> **EXERCISE DESCRIPTION**:
Only the lines from the one with "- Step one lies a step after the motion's" through the one with "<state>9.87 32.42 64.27" are to be restated, word for word, with both of them included.

+++ INFORMATION SUPPLIED +++

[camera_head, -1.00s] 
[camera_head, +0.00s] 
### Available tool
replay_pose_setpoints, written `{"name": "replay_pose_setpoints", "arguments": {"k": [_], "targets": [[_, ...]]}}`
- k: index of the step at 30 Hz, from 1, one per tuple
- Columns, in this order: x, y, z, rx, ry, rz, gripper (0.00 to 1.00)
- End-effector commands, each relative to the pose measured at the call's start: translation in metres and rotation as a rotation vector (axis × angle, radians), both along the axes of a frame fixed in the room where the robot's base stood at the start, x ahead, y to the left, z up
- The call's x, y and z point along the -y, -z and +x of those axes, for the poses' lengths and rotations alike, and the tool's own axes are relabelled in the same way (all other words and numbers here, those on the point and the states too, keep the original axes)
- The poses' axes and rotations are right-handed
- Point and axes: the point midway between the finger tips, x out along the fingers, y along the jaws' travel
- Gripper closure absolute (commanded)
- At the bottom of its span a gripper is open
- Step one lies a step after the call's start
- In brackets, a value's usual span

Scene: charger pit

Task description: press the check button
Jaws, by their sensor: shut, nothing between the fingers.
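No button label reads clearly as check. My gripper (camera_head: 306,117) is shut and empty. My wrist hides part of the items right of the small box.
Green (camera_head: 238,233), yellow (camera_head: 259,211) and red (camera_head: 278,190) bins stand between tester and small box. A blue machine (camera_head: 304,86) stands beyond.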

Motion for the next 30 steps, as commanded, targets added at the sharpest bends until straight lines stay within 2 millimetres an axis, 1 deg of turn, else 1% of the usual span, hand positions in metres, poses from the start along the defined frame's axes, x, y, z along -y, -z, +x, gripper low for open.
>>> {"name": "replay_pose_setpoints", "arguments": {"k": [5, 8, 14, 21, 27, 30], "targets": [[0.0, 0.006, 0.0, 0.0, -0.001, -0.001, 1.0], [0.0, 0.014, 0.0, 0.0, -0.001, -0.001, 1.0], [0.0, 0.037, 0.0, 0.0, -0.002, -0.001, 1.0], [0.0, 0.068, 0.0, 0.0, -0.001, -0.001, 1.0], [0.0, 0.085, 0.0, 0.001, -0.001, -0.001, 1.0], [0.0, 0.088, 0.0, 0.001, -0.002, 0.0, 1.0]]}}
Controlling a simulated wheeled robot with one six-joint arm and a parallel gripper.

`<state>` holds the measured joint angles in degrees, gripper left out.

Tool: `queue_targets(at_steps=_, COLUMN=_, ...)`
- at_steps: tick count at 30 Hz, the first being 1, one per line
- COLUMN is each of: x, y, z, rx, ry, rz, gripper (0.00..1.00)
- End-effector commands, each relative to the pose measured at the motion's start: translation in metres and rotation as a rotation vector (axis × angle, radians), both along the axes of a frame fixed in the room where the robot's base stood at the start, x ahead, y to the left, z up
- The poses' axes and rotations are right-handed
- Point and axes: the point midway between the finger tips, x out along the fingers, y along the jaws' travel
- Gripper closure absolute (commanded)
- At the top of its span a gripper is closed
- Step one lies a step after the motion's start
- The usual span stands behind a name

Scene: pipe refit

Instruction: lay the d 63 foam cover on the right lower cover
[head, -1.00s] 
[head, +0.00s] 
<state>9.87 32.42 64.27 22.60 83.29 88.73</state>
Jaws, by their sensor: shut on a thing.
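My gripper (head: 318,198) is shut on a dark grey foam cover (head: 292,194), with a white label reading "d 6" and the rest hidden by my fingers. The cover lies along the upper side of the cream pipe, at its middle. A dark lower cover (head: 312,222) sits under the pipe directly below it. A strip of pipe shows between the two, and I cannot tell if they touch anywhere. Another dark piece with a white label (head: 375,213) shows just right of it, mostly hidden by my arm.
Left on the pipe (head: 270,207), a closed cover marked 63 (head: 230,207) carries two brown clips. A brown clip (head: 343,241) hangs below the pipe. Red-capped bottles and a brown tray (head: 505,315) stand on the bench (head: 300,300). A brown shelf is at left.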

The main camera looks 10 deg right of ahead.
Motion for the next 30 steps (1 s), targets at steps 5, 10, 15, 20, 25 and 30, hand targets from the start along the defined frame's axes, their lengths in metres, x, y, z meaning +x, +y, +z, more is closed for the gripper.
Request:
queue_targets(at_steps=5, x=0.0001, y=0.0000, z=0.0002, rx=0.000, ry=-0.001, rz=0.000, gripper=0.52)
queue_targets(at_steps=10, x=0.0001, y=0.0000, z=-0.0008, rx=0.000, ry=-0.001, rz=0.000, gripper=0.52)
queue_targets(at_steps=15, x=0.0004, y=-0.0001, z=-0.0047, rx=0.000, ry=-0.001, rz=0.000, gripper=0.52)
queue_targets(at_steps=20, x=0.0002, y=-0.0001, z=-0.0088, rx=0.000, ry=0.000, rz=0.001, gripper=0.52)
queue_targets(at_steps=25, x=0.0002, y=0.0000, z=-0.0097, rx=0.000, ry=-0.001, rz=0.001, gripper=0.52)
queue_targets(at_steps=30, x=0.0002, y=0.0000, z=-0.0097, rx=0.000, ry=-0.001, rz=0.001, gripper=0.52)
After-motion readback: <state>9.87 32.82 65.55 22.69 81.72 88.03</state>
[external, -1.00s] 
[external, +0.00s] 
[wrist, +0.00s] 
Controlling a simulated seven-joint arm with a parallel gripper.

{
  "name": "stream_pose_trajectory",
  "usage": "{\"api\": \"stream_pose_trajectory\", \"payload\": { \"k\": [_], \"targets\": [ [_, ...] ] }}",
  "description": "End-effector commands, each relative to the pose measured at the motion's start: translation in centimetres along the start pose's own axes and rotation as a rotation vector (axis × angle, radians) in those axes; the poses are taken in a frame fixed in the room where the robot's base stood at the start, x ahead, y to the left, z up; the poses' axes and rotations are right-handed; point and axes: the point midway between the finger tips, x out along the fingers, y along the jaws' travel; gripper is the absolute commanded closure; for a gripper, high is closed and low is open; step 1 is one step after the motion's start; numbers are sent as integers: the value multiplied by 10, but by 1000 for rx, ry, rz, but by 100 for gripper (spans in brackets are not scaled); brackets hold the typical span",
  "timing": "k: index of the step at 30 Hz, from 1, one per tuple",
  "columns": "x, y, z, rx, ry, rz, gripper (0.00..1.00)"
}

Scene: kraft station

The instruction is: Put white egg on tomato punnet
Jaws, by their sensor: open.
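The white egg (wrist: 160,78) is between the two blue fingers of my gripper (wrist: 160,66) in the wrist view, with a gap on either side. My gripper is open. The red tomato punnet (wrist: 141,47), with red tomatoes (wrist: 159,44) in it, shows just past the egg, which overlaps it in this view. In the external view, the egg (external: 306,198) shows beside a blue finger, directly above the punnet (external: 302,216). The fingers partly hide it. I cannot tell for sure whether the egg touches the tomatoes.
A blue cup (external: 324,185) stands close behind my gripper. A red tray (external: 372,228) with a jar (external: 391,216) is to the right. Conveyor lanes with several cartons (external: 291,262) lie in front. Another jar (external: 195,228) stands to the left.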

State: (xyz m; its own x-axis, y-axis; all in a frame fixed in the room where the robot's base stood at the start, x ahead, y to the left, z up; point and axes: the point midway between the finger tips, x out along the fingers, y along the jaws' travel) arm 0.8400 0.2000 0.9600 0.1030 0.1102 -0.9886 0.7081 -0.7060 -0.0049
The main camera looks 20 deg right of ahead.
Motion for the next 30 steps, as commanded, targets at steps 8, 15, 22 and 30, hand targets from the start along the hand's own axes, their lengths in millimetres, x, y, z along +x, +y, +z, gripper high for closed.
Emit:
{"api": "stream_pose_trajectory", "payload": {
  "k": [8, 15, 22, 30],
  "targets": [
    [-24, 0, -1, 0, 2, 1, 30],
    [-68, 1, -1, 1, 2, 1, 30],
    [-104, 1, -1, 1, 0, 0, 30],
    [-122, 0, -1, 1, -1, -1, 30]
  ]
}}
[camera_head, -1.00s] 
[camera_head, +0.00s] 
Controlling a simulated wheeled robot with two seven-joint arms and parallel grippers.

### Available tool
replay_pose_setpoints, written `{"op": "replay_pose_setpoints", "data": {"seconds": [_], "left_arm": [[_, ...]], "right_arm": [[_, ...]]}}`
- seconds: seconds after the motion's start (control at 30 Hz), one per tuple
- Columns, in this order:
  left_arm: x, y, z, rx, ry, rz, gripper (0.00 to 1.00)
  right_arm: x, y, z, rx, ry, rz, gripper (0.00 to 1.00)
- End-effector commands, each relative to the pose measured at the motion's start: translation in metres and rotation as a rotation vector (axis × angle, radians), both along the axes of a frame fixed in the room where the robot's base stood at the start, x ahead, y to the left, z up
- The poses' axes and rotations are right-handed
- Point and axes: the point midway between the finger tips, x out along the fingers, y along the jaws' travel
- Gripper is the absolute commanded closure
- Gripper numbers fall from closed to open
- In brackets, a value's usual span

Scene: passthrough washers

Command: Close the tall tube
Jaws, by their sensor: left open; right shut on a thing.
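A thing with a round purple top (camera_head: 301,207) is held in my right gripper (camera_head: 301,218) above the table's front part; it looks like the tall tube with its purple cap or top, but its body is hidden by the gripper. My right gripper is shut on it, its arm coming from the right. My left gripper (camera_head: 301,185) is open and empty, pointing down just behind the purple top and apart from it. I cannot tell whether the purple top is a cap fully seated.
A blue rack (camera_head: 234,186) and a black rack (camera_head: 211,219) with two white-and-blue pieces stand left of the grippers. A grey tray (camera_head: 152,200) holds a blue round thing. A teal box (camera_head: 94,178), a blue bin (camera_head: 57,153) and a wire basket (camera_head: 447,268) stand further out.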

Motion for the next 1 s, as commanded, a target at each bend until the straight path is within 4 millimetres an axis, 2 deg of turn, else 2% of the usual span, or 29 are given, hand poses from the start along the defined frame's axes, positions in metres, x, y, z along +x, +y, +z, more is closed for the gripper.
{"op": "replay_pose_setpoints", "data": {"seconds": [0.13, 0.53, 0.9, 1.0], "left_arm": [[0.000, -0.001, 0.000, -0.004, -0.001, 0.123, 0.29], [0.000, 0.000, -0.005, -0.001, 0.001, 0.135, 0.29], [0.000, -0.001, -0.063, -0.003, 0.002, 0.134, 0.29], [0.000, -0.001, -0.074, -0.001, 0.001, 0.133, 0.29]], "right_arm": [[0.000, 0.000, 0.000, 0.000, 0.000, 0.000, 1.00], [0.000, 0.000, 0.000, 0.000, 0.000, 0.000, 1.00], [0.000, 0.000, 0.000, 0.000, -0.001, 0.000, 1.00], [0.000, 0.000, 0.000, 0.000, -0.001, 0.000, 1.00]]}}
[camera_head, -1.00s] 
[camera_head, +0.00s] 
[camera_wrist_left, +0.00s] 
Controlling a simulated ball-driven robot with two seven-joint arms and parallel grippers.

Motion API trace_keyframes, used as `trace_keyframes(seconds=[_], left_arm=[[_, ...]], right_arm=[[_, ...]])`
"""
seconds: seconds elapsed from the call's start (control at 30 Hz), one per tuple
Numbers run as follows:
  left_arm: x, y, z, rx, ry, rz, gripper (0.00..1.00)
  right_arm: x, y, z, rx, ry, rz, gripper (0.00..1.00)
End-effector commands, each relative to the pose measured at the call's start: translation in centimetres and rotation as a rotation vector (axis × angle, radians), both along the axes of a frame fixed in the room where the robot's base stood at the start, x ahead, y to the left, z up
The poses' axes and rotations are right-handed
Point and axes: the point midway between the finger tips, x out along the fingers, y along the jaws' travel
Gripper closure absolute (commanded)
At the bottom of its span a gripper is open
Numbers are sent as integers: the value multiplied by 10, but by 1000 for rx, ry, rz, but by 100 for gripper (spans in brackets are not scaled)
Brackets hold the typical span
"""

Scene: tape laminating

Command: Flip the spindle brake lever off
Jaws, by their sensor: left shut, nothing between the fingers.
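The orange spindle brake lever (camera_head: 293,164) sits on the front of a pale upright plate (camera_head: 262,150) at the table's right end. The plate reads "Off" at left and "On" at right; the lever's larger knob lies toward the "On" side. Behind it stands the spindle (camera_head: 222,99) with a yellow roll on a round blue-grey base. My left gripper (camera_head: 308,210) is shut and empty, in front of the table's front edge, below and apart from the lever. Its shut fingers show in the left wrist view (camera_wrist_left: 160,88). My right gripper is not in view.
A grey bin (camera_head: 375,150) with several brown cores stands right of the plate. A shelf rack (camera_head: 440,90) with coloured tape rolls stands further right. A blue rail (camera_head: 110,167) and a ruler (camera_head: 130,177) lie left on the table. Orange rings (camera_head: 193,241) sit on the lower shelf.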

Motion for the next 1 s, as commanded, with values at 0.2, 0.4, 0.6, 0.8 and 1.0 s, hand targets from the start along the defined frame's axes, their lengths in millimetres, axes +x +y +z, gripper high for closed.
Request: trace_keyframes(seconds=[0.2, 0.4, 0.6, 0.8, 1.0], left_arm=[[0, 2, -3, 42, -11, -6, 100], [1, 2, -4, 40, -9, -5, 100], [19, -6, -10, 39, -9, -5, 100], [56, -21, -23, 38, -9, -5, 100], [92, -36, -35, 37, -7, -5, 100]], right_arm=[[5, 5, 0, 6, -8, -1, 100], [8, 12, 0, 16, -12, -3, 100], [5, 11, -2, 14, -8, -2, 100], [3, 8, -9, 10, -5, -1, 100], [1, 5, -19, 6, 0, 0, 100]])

+++

> **WRITTEN ANSWER**:
- Step one lies a step after the motion's start
- The usual span stands behind a name

Scene: pipe refit

Instruction: lay the d 63 foam cover on the right lower cover
[head, -1.00s] 
[head, +0.00s] 
<state>9.87 32.42 64.27 22.60 83.29 88.73</state>

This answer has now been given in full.